The guarantee of success

Among the lines in Obama’s SOTU address that stuck out for me was: “It is our unfinished task to restore the basic bargain that built this country – the idea that if you work hard and meet your responsibilities, you can get ahead, no matter where you come from, what you look like, or who you love.”

Really?  Where’d that “basic bargain” go?  Who made it impossible to get ahead based on where you come from, what you look like, or who you love… and why hasn’t our massive decades-old engine of anti-discrimination already put them in jail?  

Of course, nothing of what Obama said can be found in our Constitution, as I said in my own take on the state of the Union:

I remember the “basic bargain that built this country” very well.  It involved a vow to defend the inalienable rights of its citizens, not decide which must be sacrificed so the government can enact some “noble” agenda.  It was a bargain made between a limited State, an unlimited people, and a boundless future.  It did not empower the State to decide what we should be, or tell us what we are allowed to be.  It did not hold the people collectively guilty, leaving the State to dispense innocence as it pleases.  That bargain left the American people with a sacred ability to say “no” – to each other, and to the government.  It gave them a precious citizenship that included heavy responsibilities, not just expensive benefits.  It was a very simple bargain… leaving us to make all the complex bargains between one another.

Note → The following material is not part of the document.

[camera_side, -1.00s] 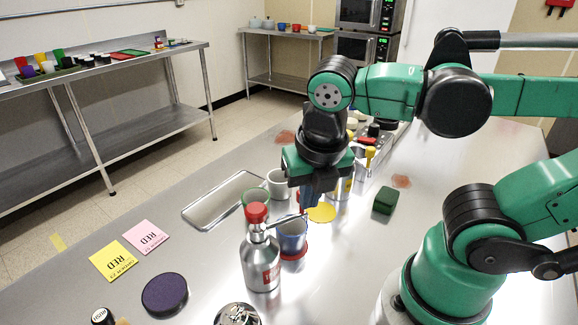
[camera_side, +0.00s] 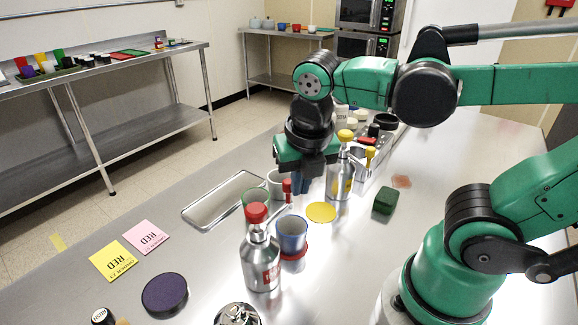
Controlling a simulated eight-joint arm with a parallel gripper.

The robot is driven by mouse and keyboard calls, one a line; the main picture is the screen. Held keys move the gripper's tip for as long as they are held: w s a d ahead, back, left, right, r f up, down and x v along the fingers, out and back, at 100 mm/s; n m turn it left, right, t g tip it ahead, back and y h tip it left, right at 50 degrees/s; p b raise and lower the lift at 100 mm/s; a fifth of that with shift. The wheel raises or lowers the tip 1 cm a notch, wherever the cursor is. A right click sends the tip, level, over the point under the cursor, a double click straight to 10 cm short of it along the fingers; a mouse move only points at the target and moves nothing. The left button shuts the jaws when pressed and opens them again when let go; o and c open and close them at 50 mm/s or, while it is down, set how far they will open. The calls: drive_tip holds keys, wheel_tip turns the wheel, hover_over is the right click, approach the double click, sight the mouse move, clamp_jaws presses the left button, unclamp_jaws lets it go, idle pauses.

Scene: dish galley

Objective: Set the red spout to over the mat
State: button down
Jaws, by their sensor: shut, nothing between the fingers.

But my colleague David Harsanyi had a more direct, and marvelously grumpy, bone to pick:

Actually, there is no such bargain, nor has there ever been, so there is nothing to restore. It seems that this is the sort of merit-based guarantee of success that politicians like to make. There is no assurance that if you work hard and meet your responsibilities – whatever Obama believes those duties may entail – that you’re going to get ahead in life. Plenty of good people fail and plenty of terrible people succeed. Get used to it. There’s no Fairness Bunny.

This reminded me of a landmark essay by David Wong of Cracked (yes, the humor magazine) entitled “How ‘The Karate Kid’ Ruined the Modern World.”  Wong was also on the hunt for the Fairness Bunny, building from the premise that the super-easy transformation of the Karate Kid into a champion martial artist, via brief and peppy training montage, contributed to precisely the same expectation of well-deserved success that Harsanyi criticized:

It applies to everything. America is full of frustrated, broken, baffled people because so many of us think, “If I work this hard, this many hours a week, I should have (a great job, a nice house, a nice car, etc). I don’t have that thing, therefore something has corrupted the system and kept me from getting what I deserve, and that something must be (the government, illegal immigrants, my wife, my boss, my bad luck, etc).

I really think Effort Shock has been one of the major drivers of world events. Think about the whole economic collapse and the bad credit bubble. You can imagine millions of working types saying, “All right, I have NO free time. I work every day, all day. I come home and take care of the kids. We live in a tiny house, with two shitty cars. And we are still deeper in debt every single month.” So they borrow and buy on credit because they have this unspoken assumption that, dammit, the universe will surely right itself at some point and the amount of money we should have been making all along (according to our level of effort) will come raining down.

As Harsanyi suggests, enormous power accrues to those in government who get to define what “hard work”, “responsibilities,” and “getting ahead” mean, in Obama’s formulation.  But the “Effort Shock” Wong described has left many Americans too numb to ask tough questions about those very important details.  They just like hearing about the Fairness Bunny.